I enter through the side door, past the loading docks for equipment rentals and towards an open door where clothing hangs from rolling racks, individually separated and merchandised according to girl. “Hi,” I eek, peering from around the corner towards a table full of extremely well dressed women. Everyone is eating lunch. The worst time to show up at a casting is during lunch.
My friend waves me over towards the couch and tells me to wait. Almost immediately, a host of old insecurities come flooding towards the surface, percolating like sweat. You’re not good enough. You’re too old. Your jaw’s too strong. I haven’t been in LA or walked in a show here in over four years. I used to book this same show all the time. Then again, I was 20.
One of the assistants is taking Polaroids of a very thin girl with bleached blonde hair. Even here, the look has changed. The girls are cooler, more masculine, with gap-teeth and little bones – just like New York. Fashion moves in cycles, swapping out types of models out the same way it would the rise of a pant or the proportion of a coat sleeve. You’re good for two, three, four seasons, then they want something else, something novel. If you’re a girl they use for longer, you’re one of the lucky ones – the LBD of the modeling industry.
“Where’s the sign-in sheet?”
Standing above me is a girl, hardly 16 years old, her mother hovering behind her. She has stick-straight brown hair and a blank-canvas of a face with no remarkable features. Designers like the plain faces because it doesn’t distract from the clothes. Naomi, Linda, Cindy, Christy – they all became distractions. Fashion became about them.

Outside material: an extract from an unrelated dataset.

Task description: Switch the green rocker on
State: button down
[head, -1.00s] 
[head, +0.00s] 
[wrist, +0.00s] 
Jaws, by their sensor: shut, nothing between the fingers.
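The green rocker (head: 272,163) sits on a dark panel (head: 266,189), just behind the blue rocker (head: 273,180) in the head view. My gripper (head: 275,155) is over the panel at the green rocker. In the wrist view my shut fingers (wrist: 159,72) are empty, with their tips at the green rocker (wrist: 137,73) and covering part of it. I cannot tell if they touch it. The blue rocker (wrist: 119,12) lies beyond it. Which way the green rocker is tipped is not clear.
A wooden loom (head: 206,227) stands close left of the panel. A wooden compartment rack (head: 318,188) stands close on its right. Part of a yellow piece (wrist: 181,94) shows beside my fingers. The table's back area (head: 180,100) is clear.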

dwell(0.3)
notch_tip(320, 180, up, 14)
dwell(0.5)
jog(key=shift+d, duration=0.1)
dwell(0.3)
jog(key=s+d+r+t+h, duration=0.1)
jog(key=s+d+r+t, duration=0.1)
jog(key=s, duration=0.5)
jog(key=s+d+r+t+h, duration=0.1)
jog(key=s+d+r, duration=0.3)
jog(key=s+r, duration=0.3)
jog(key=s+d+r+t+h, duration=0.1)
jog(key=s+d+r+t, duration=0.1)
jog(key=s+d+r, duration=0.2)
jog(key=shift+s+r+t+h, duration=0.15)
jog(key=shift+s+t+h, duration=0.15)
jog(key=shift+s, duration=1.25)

I kill time by slowly putting on a pair of heels and staring at toenails in dire need of a pedicure. During the Recession I gave up getting them done for modeling gigs all the time. Work for everyone ground to a halt, and the few jobs that remained paid less. When you’re used to working every day and you suddenly find yourself sitting around doing nothing for weeks at a time, you’ll find saving $30 every two weeks pretty easy. Things are better again, but the habit has stuck, much to the detriment of my nails.
After thirty minutes, the editor approaches. We’re familiar in a working capacity, which means no matter how friendly she is or welcoming or generally personable, I will always be an awkward and blathering mess in front of her. It is impossible to escape the fact that your every movement is being watched, every wrinkle scrutinized, each step analyzed. You’d have to be an idiot not to feel it, which is why the idiots generally do so well. They’re dumb enough to believe they’re special.
“Jenny, just take a walk down there and back,” she says.
I head towards the back of the room, legs moving, arms swinging, wondering what the hell I am doing. I used to be good at this, I think. I used to take it seriously. I remember there was a season when a model friend came up to me after a show casting and – quite earnestly — told me my walk had gotten “so much better.” I remember when I actually cared that it had, that it was a compliment that mattered. Now I find myself heading back towards the editor, clueless as to what I even look like, unsure that my face isn’t contorted with confusion, that my arms haven’t been flailing wildly by my side. I feel blank, purposeless, not like a model at all.
I can’t believe I used to be good at this.